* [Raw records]
_ _ _ _ _ _ _

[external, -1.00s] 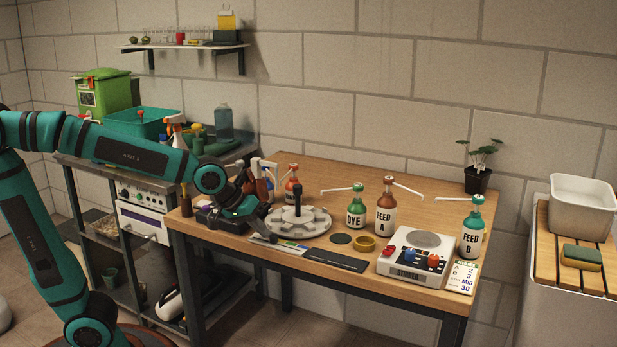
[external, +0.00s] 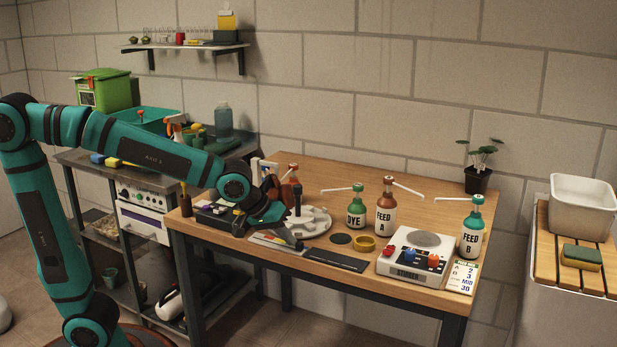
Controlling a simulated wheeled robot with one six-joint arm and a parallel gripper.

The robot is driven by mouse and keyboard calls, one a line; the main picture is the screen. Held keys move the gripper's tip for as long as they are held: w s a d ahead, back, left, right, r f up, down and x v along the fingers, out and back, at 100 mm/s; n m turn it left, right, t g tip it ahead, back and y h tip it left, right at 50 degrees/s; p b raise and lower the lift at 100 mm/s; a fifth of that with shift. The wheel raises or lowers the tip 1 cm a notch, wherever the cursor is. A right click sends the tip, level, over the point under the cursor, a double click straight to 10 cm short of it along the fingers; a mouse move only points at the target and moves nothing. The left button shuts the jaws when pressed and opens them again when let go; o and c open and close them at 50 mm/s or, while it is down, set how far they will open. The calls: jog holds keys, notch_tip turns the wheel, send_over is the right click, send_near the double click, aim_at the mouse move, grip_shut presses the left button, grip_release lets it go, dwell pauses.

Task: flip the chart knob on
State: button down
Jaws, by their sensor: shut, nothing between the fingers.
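A white stirrer (external: 393,266) sits at the right front of the wooden table. Its front has a blue knob (external: 410,255) and a red knob (external: 433,261). A chart card (external: 463,277) with letters and numbers lies against its right side. Which knob the chart refers to, and how each knob is set, is too small to tell. My gripper (external: 297,244) is shut and empty, low over the table's front edge, in front of the grey round carousel and well left of the stirrer. It partly hides the carousel and a flat strip below it.
Bottles marked DYE (external: 356,210), FEED A (external: 385,212) and FEED B (external: 472,236) stand behind and beside the stirrer. The grey carousel (external: 316,222) has an upright black post.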

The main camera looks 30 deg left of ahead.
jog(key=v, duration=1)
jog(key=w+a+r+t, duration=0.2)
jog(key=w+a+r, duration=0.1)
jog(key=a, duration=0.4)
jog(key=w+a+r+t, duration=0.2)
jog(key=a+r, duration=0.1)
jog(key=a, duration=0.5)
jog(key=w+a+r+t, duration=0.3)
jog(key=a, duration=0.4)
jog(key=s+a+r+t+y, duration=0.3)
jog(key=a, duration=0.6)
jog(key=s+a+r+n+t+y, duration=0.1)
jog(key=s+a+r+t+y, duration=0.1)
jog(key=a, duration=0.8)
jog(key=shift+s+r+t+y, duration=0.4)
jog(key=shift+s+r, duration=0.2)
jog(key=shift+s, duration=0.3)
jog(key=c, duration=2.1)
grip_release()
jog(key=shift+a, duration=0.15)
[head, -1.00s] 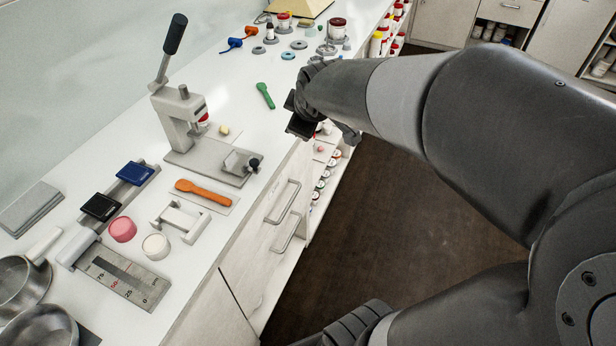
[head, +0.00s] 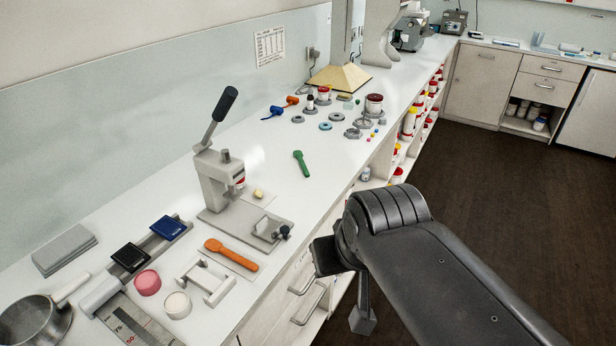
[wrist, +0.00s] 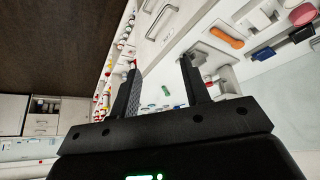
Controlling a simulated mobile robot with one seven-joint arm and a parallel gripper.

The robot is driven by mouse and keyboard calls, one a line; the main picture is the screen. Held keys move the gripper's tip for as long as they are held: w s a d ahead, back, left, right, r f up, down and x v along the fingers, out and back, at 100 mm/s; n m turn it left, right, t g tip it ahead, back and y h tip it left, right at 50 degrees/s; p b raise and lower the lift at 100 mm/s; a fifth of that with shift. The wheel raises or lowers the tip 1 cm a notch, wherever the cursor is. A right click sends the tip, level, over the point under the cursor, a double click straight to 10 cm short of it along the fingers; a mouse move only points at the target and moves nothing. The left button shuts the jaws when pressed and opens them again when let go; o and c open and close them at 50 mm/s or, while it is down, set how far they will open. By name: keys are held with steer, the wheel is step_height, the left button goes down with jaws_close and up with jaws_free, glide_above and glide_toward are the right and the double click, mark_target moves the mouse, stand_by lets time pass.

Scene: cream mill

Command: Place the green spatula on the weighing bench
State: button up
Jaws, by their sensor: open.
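The green spatula (head: 301,163) lies flat on the white worktop in the head view, beyond the lever press and clear of other things. My gripper (head: 338,265) is beside the worktop's front edge, nearer to me than the spatula and apart from it. In the wrist view the two fingers (wrist: 159,64) are spread with nothing between them. A small green shape shows between them in the distance, too small to be sure it is the spatula. A far white bench (head: 500,47) runs along the back wall; I cannot tell whether it is the weighing bench.
The lever press (head: 219,180), an orange spatula (head: 231,254), a pink dish (head: 147,282) and a white frame (head: 205,282) crowd the near worktop. Jars and rings stand beyond the green spatula. Open shelves of jars line the counter front. The dark floor (head: 490,170) is clear.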

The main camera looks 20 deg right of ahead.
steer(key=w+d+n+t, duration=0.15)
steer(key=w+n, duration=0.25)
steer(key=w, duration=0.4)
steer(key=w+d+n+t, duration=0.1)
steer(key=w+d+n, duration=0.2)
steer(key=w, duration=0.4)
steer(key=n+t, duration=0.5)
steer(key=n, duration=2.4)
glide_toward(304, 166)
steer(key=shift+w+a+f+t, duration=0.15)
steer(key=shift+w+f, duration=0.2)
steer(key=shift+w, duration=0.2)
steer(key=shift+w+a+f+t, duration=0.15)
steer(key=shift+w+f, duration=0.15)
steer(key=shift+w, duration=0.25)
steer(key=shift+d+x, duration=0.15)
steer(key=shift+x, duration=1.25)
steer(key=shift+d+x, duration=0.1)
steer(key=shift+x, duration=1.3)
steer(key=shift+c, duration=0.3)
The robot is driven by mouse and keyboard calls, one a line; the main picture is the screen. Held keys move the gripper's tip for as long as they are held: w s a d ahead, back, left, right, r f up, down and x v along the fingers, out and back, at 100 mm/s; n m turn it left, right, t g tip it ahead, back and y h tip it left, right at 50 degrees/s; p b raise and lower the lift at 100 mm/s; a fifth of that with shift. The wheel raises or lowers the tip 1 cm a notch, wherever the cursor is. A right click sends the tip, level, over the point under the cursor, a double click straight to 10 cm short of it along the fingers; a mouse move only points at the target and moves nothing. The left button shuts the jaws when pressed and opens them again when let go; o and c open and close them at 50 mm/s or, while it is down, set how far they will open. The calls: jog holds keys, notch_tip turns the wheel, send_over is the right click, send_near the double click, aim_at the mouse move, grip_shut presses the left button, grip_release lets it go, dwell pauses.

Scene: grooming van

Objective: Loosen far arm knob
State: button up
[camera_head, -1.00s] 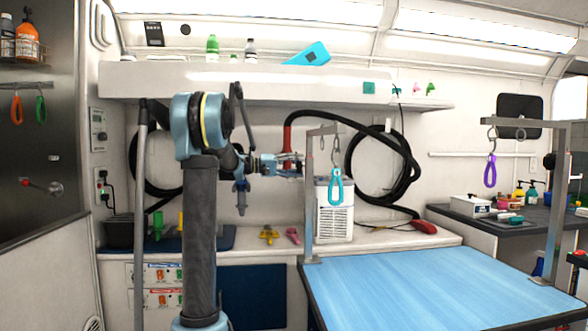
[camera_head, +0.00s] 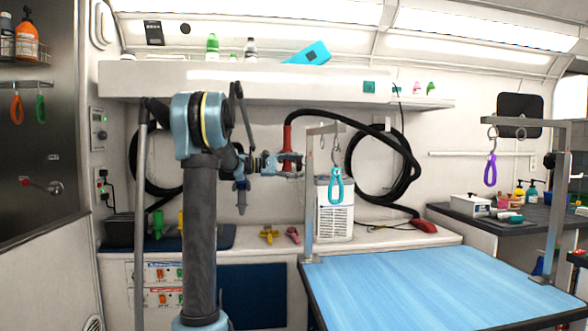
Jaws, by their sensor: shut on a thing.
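The far grooming arm is a grey post (camera_head: 310,215) at the table's back left corner, with a short top bar holding a teal loop (camera_head: 336,186). My gripper (camera_head: 300,168) reaches in from the left at the post's upper part. Its fingers are shut at the post's left side, where the far arm knob sits. The knob itself is hidden by the fingers and too small to make out. The near arm's post (camera_head: 553,215) stands at the right, with a dark knob (camera_head: 549,160) and a purple loop (camera_head: 490,172).
The blue grooming table (camera_head: 430,285) is bare. A black hose (camera_head: 400,150) with a red nozzle (camera_head: 287,139) passes just behind my gripper. A white vented unit (camera_head: 336,215) stands behind the post. Yellow (camera_head: 269,235) and pink (camera_head: 292,235) items lie on the back counter.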

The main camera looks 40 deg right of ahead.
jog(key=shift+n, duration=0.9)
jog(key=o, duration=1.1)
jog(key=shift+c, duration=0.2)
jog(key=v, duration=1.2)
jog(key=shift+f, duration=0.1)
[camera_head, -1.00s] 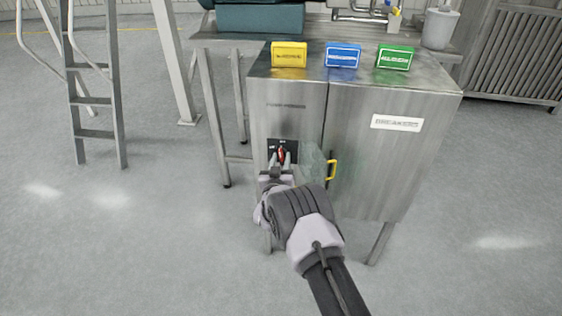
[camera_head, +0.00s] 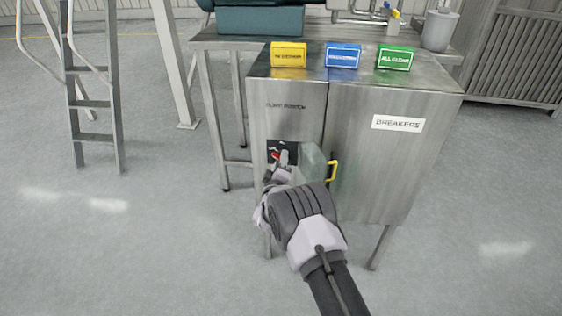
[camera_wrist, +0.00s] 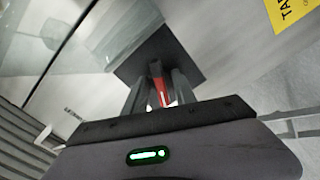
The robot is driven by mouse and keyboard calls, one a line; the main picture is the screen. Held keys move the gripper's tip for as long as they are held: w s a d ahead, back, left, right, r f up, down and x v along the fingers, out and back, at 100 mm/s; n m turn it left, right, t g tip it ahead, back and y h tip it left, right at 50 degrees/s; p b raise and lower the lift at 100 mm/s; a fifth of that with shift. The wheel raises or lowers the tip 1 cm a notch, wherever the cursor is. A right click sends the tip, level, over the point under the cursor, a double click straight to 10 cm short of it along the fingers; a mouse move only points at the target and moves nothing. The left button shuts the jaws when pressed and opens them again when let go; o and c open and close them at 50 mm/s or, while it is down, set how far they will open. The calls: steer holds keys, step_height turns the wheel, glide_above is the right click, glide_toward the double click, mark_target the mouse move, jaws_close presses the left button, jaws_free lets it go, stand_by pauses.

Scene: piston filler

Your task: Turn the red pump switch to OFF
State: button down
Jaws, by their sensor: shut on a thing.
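The red pump switch (camera_head: 276,155) is on a black plate (camera_head: 291,147) on the left front of the metal cabinet, below the words that label it. Its red handle now slants, with the upper end toward the left. My gripper (camera_head: 280,163) is at the plate, shut on the switch handle. In the wrist view the red handle (camera_wrist: 160,90) lies between my two grey fingers, in front of the dark plate (camera_wrist: 188,62). The fingers hide part of the handle, and I cannot read the position marks on the plate.
A clear flap (camera_head: 313,163) and a yellow handle (camera_head: 332,170) are just right of the switch. The cabinet (camera_head: 365,165) carries a BREAKERS label (camera_head: 398,123) and yellow, blue and green signs on top. A ladder (camera_head: 95,103) stands at left; open floor lies around.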

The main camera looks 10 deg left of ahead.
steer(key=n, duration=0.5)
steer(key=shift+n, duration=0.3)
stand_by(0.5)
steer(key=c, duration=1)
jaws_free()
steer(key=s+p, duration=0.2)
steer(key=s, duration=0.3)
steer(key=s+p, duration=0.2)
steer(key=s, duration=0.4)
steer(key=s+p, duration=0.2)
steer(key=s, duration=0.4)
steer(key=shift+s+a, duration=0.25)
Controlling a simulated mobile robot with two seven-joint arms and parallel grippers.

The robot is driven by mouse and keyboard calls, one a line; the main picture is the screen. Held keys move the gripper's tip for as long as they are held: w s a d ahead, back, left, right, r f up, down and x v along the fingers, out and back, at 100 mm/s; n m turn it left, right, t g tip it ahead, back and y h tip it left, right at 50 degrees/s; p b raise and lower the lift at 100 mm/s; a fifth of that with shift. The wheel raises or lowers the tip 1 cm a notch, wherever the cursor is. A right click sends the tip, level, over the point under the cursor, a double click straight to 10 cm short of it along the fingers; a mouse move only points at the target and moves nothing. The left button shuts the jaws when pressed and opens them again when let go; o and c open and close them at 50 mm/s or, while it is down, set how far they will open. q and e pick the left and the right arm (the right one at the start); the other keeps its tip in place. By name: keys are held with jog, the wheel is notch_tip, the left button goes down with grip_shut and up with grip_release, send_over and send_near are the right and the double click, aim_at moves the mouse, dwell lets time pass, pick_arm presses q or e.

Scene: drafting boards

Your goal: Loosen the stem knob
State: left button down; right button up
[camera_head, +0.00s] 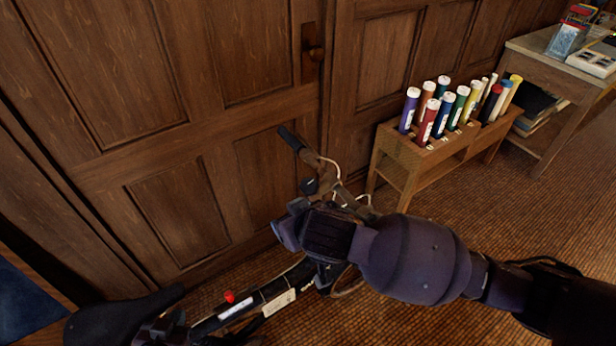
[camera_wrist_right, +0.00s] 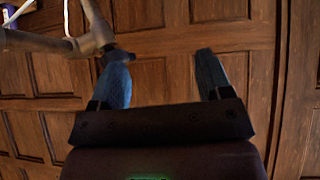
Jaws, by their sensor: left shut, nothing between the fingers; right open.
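A bicycle leans by the wooden door in the head view. Its handlebar (camera_head: 324,172) has dark grips and pale cables. A small red knob (camera_head: 230,297) sits by its dark frame tube (camera_head: 262,300); I cannot tell whether this is the stem knob. My right wrist covers the part below the handlebar. My right gripper (camera_wrist_right: 162,57) is open and empty, its two blue fingers toward the door. The handlebar also shows in the right wrist view (camera_wrist_right: 45,42), left of the fingers. My left gripper (camera_head: 165,333) is shut and empty, partly cut off at the bottom edge near the saddle (camera_head: 120,316).
The panelled door (camera_head: 150,150) stands close behind the bicycle. A wooden rack (camera_head: 400,150) with several coloured tubes (camera_head: 443,115) stands at right. A side table (camera_head: 545,58) stands at the far right. A blue-topped surface (camera_head: 25,308) fills the lower left. Carpet at right is free.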

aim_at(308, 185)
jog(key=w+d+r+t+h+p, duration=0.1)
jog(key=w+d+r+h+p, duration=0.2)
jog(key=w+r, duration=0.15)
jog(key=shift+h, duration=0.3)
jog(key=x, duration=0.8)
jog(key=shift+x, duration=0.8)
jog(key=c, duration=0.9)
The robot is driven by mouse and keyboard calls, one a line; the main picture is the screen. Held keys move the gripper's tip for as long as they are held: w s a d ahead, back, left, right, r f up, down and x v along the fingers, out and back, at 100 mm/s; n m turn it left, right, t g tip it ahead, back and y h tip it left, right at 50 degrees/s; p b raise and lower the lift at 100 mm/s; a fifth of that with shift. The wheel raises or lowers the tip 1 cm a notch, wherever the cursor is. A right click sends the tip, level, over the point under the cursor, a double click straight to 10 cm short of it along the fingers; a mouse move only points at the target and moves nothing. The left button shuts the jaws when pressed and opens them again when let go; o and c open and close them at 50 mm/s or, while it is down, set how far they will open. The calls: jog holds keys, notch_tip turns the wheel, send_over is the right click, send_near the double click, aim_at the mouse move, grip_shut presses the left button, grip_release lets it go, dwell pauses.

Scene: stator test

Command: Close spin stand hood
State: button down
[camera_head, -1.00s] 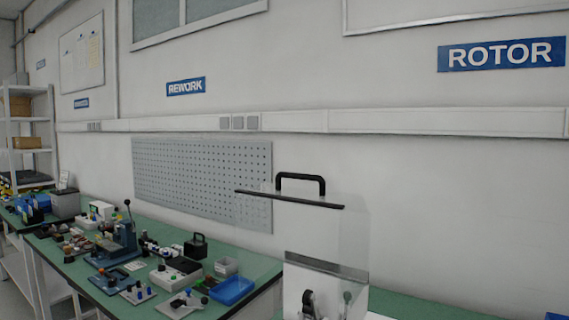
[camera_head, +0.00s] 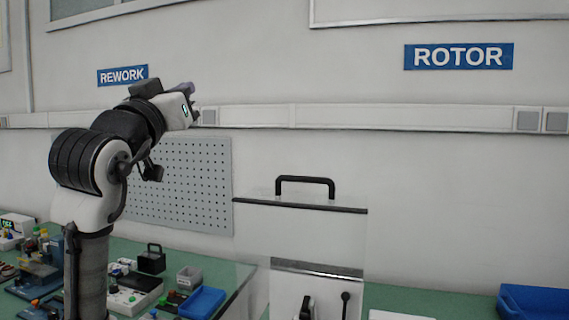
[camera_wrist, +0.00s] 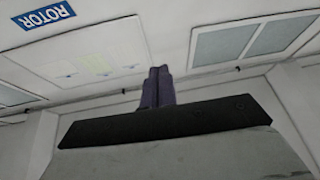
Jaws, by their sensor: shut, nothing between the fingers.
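The spin stand hood is a clear panel (camera_head: 300,232) standing upright above the bench, with a dark top edge and a black handle (camera_head: 305,181) on it. Below it a grey strip (camera_head: 317,268) tops a lower part with dark knobs, cut off by the picture's bottom edge. My gripper (camera_head: 190,90) is up and to the left of the hood in the head view, higher than the handle and apart from it in the picture. In the wrist view its purple fingers (camera_wrist: 158,86) are together and empty. The hood cannot be made out for sure there.
A green bench (camera_head: 215,268) at left carries a blue tray (camera_head: 203,302), a grey box (camera_head: 189,277) and small tools. A blue bin (camera_head: 535,305) stands at far right. A grey pegboard (camera_head: 185,185) hangs behind my arm. The space above the handle is clear.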

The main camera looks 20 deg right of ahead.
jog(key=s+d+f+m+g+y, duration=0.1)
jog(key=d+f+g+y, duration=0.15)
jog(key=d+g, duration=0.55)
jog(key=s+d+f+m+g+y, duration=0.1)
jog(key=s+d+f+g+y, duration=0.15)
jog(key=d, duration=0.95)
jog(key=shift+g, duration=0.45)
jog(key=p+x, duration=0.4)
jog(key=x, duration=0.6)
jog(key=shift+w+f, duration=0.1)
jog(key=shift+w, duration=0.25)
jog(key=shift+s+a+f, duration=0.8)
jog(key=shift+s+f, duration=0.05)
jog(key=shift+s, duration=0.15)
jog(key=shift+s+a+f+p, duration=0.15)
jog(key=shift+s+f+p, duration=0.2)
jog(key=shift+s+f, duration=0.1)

_ _ _ _ _ _ _

* [REQUIREMENT]
State the number of lines in the preceding entries that include the word "mobile". Provide nothing else.

* [EXERCISE RESULT]
2